"We will discuss next steps with the Civil Aviation Authority, which is the principal defendant," Sanderson said. "It is too early to say what impact this decision will have on the proposed runway extension."
CAA director Graeme Harris approved the 90-metre RESA on the basis it provided an acceptable level of aviation safety risk based on advice from consultants McGregor & Co. He took into account McGregor's conclusion that the safety benefits of extending the RESA to either the full 240 metres or an intermediate 140 metres were "greatly exceeded" by the cost, which is about $1 million per linear metre, and this made it unpracticable to require a longer RESA.
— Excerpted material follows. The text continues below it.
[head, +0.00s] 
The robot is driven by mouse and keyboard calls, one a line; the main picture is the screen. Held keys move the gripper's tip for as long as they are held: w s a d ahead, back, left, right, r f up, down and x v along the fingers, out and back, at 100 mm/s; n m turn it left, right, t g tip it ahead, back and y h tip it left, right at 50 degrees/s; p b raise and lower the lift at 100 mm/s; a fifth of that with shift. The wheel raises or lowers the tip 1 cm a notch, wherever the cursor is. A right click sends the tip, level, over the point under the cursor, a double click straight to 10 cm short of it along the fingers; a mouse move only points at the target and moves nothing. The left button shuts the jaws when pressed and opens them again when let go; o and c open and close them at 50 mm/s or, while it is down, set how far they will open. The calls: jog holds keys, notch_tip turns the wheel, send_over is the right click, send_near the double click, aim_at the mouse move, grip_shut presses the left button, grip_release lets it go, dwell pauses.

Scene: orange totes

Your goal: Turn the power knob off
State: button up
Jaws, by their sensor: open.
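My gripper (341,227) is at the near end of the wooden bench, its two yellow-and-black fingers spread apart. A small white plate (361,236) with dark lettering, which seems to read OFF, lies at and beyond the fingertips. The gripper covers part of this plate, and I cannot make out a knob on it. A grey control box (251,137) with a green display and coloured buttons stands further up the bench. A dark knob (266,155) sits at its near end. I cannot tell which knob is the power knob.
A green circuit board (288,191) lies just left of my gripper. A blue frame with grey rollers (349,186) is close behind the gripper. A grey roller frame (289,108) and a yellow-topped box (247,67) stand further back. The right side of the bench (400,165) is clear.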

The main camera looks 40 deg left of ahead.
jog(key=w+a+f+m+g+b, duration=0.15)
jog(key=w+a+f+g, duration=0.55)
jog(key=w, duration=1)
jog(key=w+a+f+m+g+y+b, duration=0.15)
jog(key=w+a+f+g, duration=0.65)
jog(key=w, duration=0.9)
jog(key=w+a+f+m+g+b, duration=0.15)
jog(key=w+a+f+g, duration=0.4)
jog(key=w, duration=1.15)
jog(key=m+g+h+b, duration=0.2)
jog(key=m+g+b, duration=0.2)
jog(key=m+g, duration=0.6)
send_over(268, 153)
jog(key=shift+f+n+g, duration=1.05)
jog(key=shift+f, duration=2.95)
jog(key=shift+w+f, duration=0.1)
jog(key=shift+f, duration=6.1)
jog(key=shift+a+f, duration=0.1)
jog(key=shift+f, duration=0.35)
The Court of Appeal, however, said cost was "not a predominant factor to be balanced against the requirement of promoting safety", and should only be of limited relevance in determining what is feasible.
The airport, which is owned 66 percent by infrastructure company Infratil and 33 percent by the Wellington City Council, wants central government and Wellington ratepayers to share the estimated $300 million extension costs. It argues the benefits would accrue more to the country and the region rather than the airport owner, which cannot justify the expansion on purely commercial grounds.
Environment Court hearings on the resource consent application for the proposed extension are scheduled for June, with Air New Zealand, NZALPA, and ratepayer and resident associations expressing opposition.